** begin DATA SEGMENT **
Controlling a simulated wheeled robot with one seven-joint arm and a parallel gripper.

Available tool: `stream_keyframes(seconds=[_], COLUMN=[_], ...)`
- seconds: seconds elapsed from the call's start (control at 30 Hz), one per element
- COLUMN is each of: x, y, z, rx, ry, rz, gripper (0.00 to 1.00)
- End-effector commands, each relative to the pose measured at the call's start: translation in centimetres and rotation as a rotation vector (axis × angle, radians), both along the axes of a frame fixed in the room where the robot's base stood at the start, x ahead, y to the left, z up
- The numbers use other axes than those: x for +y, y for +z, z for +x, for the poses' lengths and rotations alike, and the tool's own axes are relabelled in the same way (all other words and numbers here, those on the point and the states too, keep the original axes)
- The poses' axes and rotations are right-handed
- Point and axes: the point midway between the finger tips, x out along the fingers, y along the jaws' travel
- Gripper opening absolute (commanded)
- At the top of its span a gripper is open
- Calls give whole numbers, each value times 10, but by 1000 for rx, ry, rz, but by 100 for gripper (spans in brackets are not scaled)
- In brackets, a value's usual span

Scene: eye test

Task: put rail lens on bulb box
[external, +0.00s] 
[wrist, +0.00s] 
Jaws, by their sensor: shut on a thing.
** end DATA SEGMENT **
▶ AIM
Extract all of the data shown above and repeat it verbatim.

▶ WRITTEN REPLY
Controlling a simulated wheeled robot with one seven-joint arm and a parallel gripper.

Available tool: `stream_keyframes(seconds=[_], COLUMN=[_], ...)`
- seconds: seconds elapsed from the call's start (control at 30 Hz), one per element
- COLUMN is each of: x, y, z, rx, ry, rz, gripper (0.00 to 1.00)
- End-effector commands, each relative to the pose measured at the call's start: translation in centimetres and rotation as a rotation vector (axis × angle, radians), both along the axes of a frame fixed in the room where the robot's base stood at the start, x ahead, y to the left, z up
- The numbers use other axes than those: x for +y, y for +z, z for +x, for the poses' lengths and rotations alike, and the tool's own axes are relabelled in the same way (all other words and numbers here, those on the point and the states too, keep the original axes)
- The poses' axes and rotations are right-handed
- Point and axes: the point midway between the finger tips, x out along the fingers, y along the jaws' travel
- Gripper opening absolute (commanded)
- At the top of its span a gripper is open
- Calls give whole numbers, each value times 10, but by 1000 for rx, ry, rz, but by 100 for gripper (spans in brackets are not scaled)
- In brackets, a value's usual span

Scene: eye test

Task: put rail lens on bulb box
[external, +0.00s] 
[wrist, +0.00s] 
Jaws, by their sensor: shut on a thing.

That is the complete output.